Given material:
══════════════════════════════
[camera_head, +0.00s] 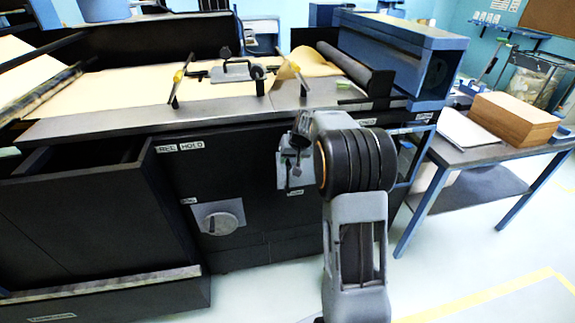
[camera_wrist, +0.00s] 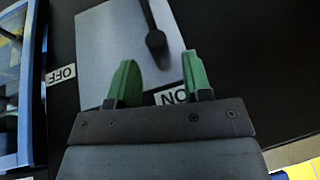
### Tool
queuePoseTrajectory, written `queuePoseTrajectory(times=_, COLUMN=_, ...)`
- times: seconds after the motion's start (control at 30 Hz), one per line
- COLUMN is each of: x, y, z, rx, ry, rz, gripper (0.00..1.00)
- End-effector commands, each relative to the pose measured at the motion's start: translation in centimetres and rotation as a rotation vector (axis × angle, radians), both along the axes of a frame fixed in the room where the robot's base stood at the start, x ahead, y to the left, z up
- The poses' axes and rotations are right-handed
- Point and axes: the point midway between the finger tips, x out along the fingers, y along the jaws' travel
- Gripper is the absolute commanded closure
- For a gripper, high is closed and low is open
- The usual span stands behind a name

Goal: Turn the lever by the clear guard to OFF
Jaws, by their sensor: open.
══════════════════════════════
Goal of the exercise: Return only the lines from the start of the data through the line that contains "- COLUMN is", please, copying them exactly and omitting all pictures.

Problem solution:
[camera_head, +0.00s] 
[camera_wrist, +0.00s] 
### Tool
queuePoseTrajectory, written `queuePoseTrajectory(times=_, COLUMN=_, ...)`
- times: seconds after the motion's start (control at 30 Hz), one per line
- COLUMN is each of: x, y, z, rx, ry, rz, gripper (0.00..1.00)

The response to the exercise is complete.